The Blues backrow should also rate a mention for a tremendous team effort. Jake Trbojevic's tackling was tremendous, with his line speed helping turn the tide after Queensland were on top early, Angus Crichton filled Boyd Cordner's boots very well and Tyson Frizell's impact belied the numbers he put on the stat sheet.

Queensland, to put it bluntly, got smashed up the middle. Josh Papalii is the state's best player and arguably their most important and he had just 71 metres from 10 carries - the Raiders big man needed more minutes, as did the fiery Tino Fa'asuamaleaui and Moeaki Fotuaika. Papalii played the opening 25 odd minutes before going off - it was 12-4 when he went off and 28-4 when he returned.

We know Papalii can play longer stints and given how thin Queensland's forward stocks have become they needed their kingpin on the field for longer. Wayne Bennett's use of his bench helped win the Maroons the day last week, but leaning more heavily on his big guns might have been the play this time around.

Junior Paulo was at his damaging best off the bench for the Blues. Picture: Brett Costello
Junior Paulo was at his damaging best off the bench for the Blues. Picture: Brett Costello



For the first 15 minutes, a repeat of Queensland's Adelaide ambush looked in the offing as the Maroons started very fast and opened the scoring through Xavier Coates.

The Blues discipline didn't help them either, as they gifted the Maroons field position through needless penalties, but everything shifted after 16 minutes when Queensland were hit with their first penalty of the match.

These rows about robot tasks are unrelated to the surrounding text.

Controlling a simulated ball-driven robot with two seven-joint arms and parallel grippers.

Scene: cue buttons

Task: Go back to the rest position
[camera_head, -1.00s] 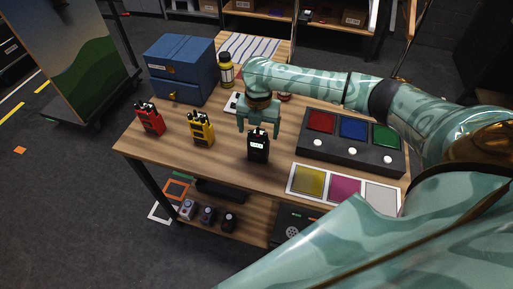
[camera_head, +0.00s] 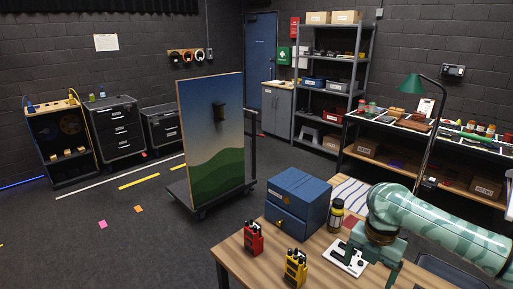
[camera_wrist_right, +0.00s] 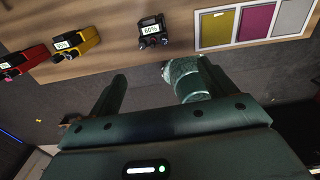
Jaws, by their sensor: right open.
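The red radio (camera_head: 253,238) and yellow radio (camera_head: 296,267) also show in the head view. My left gripper is out of view.
The table (camera_head: 232,256) carries a blue drawer box (camera_head: 297,200) and a yellow-black bottle (camera_head: 336,215). A panel with yellow, magenta and white squares (camera_wrist_right: 257,22) lies on it. A painted board (camera_head: 212,140) on a wheeled base stands behind. Floor at left is mostly open.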

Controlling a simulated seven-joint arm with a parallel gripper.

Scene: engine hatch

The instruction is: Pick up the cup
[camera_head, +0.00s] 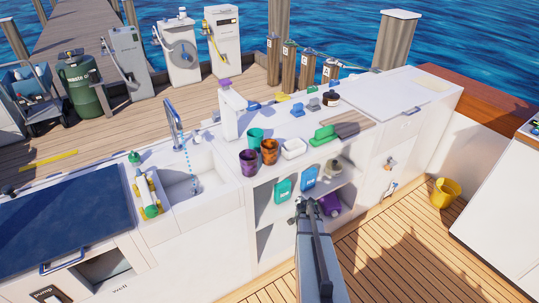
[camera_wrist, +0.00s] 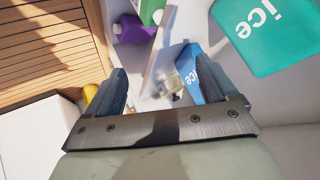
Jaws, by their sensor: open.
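Three cups stand on the white counter: a teal cup (camera_head: 255,136), a purple cup (camera_head: 249,162) and an orange-brown cup (camera_head: 269,151). The frames do not show which one is meant. My gripper (camera_head: 308,208) is in front of the open shelves, below and to the right of the cups. In the wrist view, its fingers (camera_wrist: 155,62) are spread apart with nothing held between them. None of the three cups can be made out in the wrist view.
A teal "ice" pack (camera_head: 283,191), a blue pack (camera_head: 309,178) and a purple jug (camera_head: 330,205) are on the shelves near my gripper. A white dish (camera_head: 293,148) and a green item (camera_head: 322,135) lie right of the cups. A sink (camera_head: 190,185) is left.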

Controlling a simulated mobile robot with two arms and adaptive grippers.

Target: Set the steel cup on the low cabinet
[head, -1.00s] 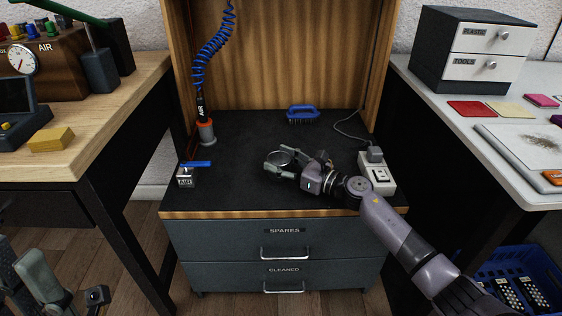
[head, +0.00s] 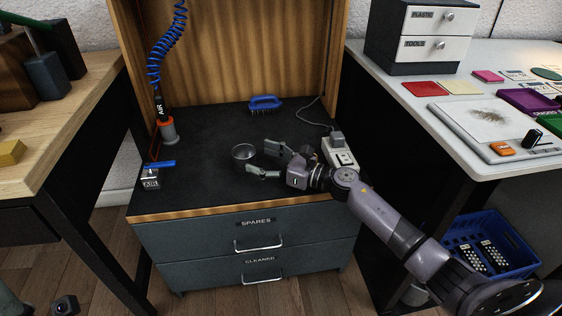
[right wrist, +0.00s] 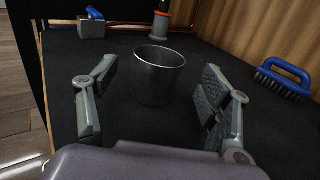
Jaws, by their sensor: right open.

From the set start, the Blues marched down the field and ended up scoring through Walker. After that they were never headed as the resolve and fire of last week's win failed to flare up again for the underdog Maroons. Wayne Bennett did his best to deflect after the match, focusing on the Haas-Fa'asuamaleaui brawl, but there's a chance the resolve he instilled into Queensland turned them into something of a glass cannon.

Bennett still has the magic touch, and he inspired the Maroons to play above themselves in Adelaide, but summoning that same effort again in the decider will be a harder task again. Once belief has been cracked it's far easier for it to break than to be repaired.

The magic wore off for Queensland in this one - Capewell, a hero in Origin I, looked like a backrower playing in the centres. Phillip Sami looked like a solid NRL player who was out of his depth. Coates acquitted himself well under heavy pressure, but there were times he looked every bit of 19-years-old. Jake Friend looked like a 30-year-old with many, many miles on the motor.

None of this is the fault of the players, or a slight on their abilities. But there's no escaping the simple truth that this Queensland side is not as talented as their foes from the south. They need the Bennett touch, or the kind of mighty, unrepeatable efforts they saw in Origin I to take the Blues down.

Given they'll be playing at Suncorp Stadium in front of what will essentially be an all-Queensland crowd they may well find that fire again and even the greatest Maroons sides struggled in Sydney, but emotional peaks and valleys are hard to rely on.

In 2001, the series to which so many parallels have been drawn, Queensland debuted a host of rookies in the series opener and won, got smashed in Origin II and won Origin III on the back of Allan Langer's legendary return from Warrington. There's no Langer to save them this time. They might not even have Cameron Munster. Bennett will have to dance with the one what brung him, and hope that will be enough.